Children on Trial

Altan Ramadan Toffa Leave a Comment

With the regular 2023 football season fast drawing to a close, we can all start to look forward to warmer climes, longer days and weekends with family and friends. However, the end of the season also signals the start of anxiety and tension for thousands of young aspiring players up and down the country.

This will continue to build to a crescendo as the inevitable happens in early 2024. This is a time when the high priests of football, clipboard in hand, pass their expert judgement upon young futures. Some kids will survive for another 12 months. Many unfortunately, will not.

I’m talking of course about the nonsensical and outdated practice of putting kids through the ritual of trials. In the Merriam-Webster dictionary, “ritual” is defined as “done in accordance with social custom or normal protocol”. The practice of trials, is of course, just that, an historical custom that is repeated year in year out and is accepted protocol to separate players based on some perceived, arbitrary benchmark.

Here in New Zealand, the practice of ability grouping, or “streaming” in educational settings is of course another accepted norm. However, is it beneficial for all our students? World renowned in her field, Auckland University professor and researcher, Christine Rubie-Davies, who specializes in high expectation teaching, would argue otherwise. “Students who are placed in ability groups learn different things depending on what group they are in. Students in high ability groups are often given stimulating, challenging, and engaging activities whereas students in low ability groups are given repetitive, skill-based, and low-level tasks. Put simply, students in these different groups learn more or less because they are getting more or less opportunity to learn.”[1]

Sound familiar? It should, because the situation is no different in football clubs up and down the country. The minority of players deemed to have potential and “talent” on the back of trials, are given the vast majority of club resources including accredited coaches, more frequent trainings and competition matches. The vast majority of kids however, are left with a well-meaning, but often ill-equipped parent, with one training a week and even less game time.
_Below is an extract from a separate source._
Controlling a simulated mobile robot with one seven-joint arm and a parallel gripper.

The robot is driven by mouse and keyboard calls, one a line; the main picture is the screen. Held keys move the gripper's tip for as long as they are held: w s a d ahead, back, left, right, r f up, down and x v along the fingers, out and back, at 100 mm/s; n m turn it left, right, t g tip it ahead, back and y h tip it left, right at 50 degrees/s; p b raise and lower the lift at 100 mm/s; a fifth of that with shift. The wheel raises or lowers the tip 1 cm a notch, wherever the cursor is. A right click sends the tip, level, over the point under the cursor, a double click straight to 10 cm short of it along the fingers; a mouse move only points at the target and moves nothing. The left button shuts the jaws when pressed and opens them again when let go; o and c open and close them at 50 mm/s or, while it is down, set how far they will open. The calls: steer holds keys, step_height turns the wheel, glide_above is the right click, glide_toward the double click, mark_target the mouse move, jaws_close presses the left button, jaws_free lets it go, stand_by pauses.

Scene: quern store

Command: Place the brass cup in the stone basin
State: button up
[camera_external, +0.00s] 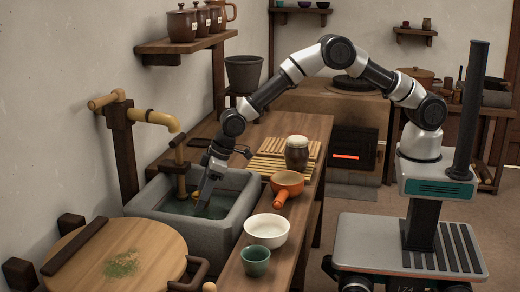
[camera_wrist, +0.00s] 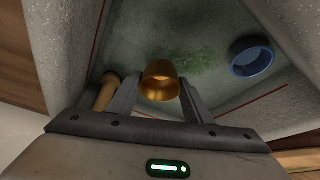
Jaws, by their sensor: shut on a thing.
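The brass cup (camera_wrist: 160,82) is between my gripper's two fingers in the wrist view, its open mouth facing the camera. My gripper (camera_wrist: 158,95) is shut on it. In the external view my gripper (camera_external: 208,186) reaches down into the stone basin (camera_external: 230,215), and only a small golden bit of the cup (camera_external: 195,194) shows there. The basin's grey wall also shows in the wrist view (camera_wrist: 295,30). The cup is over the basin's inside; I cannot tell whether it touches the bottom.
A blue round dish (camera_wrist: 252,58) and a green patch (camera_wrist: 187,62) are in the basin. A bamboo spout (camera_external: 160,118) stands over it. A white bowl (camera_external: 267,230), a green cup (camera_external: 255,261) and an orange-handled pan (camera_external: 287,182) stand along the counter to the right.

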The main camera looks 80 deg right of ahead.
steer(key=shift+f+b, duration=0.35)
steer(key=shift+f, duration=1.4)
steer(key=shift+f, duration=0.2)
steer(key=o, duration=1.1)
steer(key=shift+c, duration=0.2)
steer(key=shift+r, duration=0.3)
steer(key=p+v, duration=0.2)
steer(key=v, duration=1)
With this disparity in learning opportunities is it any wonder then that those in the selected group progress more quickly, reinforcing the idea that the coach was right to select them. This self-fulfilling prophecy is known as the “Pygmalion Effect” and is a well-studied phenomenon in educational psychology. In his YouTube video below, Trevor Ragan defines this effect as one in which “our labels and expectations can become self-fulfilling prophecies” That is, adult or teacher expectations for their students can, and often do, determine their learning outcomes.
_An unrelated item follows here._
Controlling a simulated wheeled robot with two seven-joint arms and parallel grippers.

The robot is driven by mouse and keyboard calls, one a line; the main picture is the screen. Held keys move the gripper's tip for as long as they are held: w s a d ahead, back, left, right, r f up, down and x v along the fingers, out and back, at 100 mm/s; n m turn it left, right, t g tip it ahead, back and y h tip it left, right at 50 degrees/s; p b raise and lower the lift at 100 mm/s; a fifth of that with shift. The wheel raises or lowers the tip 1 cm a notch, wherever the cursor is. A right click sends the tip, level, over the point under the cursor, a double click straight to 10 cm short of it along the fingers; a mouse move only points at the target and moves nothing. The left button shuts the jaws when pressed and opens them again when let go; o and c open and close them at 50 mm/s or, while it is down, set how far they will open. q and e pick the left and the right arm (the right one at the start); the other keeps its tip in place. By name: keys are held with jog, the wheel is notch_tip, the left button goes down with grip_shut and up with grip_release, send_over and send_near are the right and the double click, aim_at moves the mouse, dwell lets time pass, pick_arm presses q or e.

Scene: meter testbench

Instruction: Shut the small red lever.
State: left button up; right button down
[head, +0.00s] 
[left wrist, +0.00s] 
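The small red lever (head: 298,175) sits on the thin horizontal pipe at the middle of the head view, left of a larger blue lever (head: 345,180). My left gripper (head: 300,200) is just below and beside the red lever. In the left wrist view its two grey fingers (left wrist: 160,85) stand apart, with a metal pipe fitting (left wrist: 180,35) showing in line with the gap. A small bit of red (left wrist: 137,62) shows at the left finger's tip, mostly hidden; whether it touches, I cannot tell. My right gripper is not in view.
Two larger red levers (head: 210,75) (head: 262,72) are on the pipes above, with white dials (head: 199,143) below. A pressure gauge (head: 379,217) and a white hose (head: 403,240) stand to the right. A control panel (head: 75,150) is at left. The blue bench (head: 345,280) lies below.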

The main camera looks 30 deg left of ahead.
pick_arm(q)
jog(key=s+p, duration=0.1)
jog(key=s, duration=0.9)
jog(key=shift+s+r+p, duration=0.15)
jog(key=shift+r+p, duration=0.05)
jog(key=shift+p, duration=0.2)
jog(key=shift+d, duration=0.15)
“What has all of this got to do with football?”, I hear you ask. Well, a lot actually. Adopting the viewpoint that our training sessions are essentially an open-air classroom, Top Flight Football Academy has taken the research of Christine Rubie-Davies and others and incorporated it into our development programmes. Thus, in our training environments, we have made a promise to hold high expectations for all our young athletes. With this viewpoint, the need to hold player trials simply disappears.

Taking this one step further, we have flipped the trial process on it’s head by putting coaches, not players on trial. Players turn up to a training session, they assess the coach’s ability to provide an engaging, safe and enjoyable learning environment. If they like what they experience, they stay. If not, they seek fulfillment elsewhere. All our players then train together, play together and learn together. The result of this innovative approach has been a joy to behold, laying the foundations for the astounding progress and development of all our young players.

Thus, at Top Flight Football Academy, the precedent has been set. It is now time for other brave coaches to join us in ending the historical ritual of putting children on trial. It can be done, it should be done, for the betterment of all our young athletes.